For the actual GFM output: given that they sanitize the output, which is done by parsing the output of markdown as HTML and then cleaning it, and given that HTML parsing closes an open anchor element when another opening anchor tag is opened:

d = document.createElement('div')
d.innerHTML = '<a><a></a></a>'
console.log(d.innerHTML)

Yields:

<a></a><a></a>

I think the current behavior is correct: if micromark/remark outputs '<a><a></a></a>' and GH outputs <a></a><a></a>, both are seen as the same thing in browsers.

tripodsan commented 3 years ago

but when add the HTML from above:

<p><a href="https://www.youtube.com/watch?v=kd2i50J9MZI&#x26;feature=youtu.be">https://www.youtube.com/watch?v=kd2i50J9MZI&#x26;feature=youtu.be</a></p>

https://www.youtube.com/watch?v=kd2i50J9MZI&feature=youtu.be

you can see that github doesn't add an additional <a>:

image

So ideally, the gfm-autolink extension detects that this is a link inside an <a> with the same href, and doesn't generate a link node.
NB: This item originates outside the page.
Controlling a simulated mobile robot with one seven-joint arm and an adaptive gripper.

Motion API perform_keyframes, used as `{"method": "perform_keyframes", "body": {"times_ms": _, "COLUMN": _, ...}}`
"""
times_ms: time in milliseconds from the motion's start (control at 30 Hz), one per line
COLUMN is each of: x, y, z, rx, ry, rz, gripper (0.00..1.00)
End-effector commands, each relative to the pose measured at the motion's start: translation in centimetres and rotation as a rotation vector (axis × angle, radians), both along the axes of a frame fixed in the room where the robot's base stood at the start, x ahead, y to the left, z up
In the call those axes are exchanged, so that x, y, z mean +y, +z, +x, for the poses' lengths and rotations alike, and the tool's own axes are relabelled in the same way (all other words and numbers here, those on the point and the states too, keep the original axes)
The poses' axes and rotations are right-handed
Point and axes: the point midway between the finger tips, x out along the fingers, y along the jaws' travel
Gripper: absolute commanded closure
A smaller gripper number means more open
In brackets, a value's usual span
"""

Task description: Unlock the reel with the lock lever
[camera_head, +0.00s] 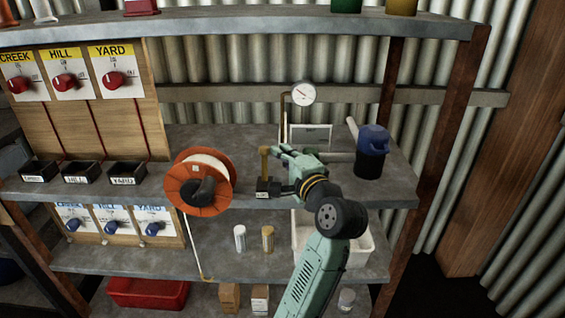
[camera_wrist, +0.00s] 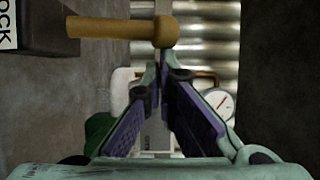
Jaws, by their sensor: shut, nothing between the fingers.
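The lock lever (camera_head: 264,163) is a tan rod with a thicker end, standing upright from a small black block (camera_head: 266,188) with a white label. In the wrist view the lever (camera_wrist: 115,28) crosses the top left, its knob (camera_wrist: 165,32) just beyond my fingertips; the label reads "OCK", partly cut off. The orange reel (camera_head: 179,176) with white line stands left of the lever at the shelf's front. My gripper (camera_head: 275,152) is just right of the lever, shut and empty. In the wrist view my fingertips (camera_wrist: 165,65) meet close to the knob; I cannot tell whether they touch it.
A dial gauge (camera_head: 302,94) on a pipe stands behind the lever. A blue-topped dark container (camera_head: 371,150) is to the right on the same shelf. Black labelled trays (camera_head: 83,174) sit left of the reel. A wooden post (camera_head: 440,130) bounds the shelf at right.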

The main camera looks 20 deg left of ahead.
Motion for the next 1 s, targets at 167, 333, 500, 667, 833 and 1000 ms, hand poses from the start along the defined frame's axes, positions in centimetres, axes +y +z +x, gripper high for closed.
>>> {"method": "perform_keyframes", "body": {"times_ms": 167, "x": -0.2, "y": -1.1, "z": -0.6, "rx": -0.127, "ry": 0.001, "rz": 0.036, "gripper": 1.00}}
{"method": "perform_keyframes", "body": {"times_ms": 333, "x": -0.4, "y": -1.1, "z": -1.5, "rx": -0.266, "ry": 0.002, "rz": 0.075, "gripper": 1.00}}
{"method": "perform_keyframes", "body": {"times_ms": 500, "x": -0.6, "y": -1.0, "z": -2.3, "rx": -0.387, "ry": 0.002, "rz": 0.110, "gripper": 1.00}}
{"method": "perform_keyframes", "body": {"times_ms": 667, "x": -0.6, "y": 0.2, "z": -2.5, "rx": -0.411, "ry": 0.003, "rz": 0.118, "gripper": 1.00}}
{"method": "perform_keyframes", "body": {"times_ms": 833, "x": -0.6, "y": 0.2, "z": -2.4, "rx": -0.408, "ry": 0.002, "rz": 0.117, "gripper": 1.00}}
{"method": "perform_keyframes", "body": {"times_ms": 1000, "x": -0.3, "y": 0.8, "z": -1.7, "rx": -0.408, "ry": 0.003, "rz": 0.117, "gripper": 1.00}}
wooorm commented 3 years ago

That’s a different case, and micromark/remark (most probably) handle that correctly, see: https://gist.github.com/wooorm/41e4ba5779fc89b78ece9d6a67faaa41.

Because p (or div) is a known “block” tag (ref: https://spec.commonmark.org/0.29/#html-blocks), the rest of the line is seen as raw HTML: emphasis and such won‘t work there either. Whereas in a table cell, or by using a non-block tag such as a (or span), the parser works differently, and “inline” things such as autolink literals or emphasis do work.

tripodsan commented 3 years ago

hmm... you're correct.

wooorm commented 3 years ago

Btw, there’s definitely a bug with autolink literals, which is very weird, and I’m working on here: https://github.com/micromark/micromark-extension-gfm-autolink-literal/pull/6#issuecomment-770957354.

But for this specific case, mircomark/mdast/remark are as close we can get to how GH parses, I think

wooorm commented 3 years ago

Closing this. Meanwhile, there are new releases for this project and the corresponding mdast utility to match GH!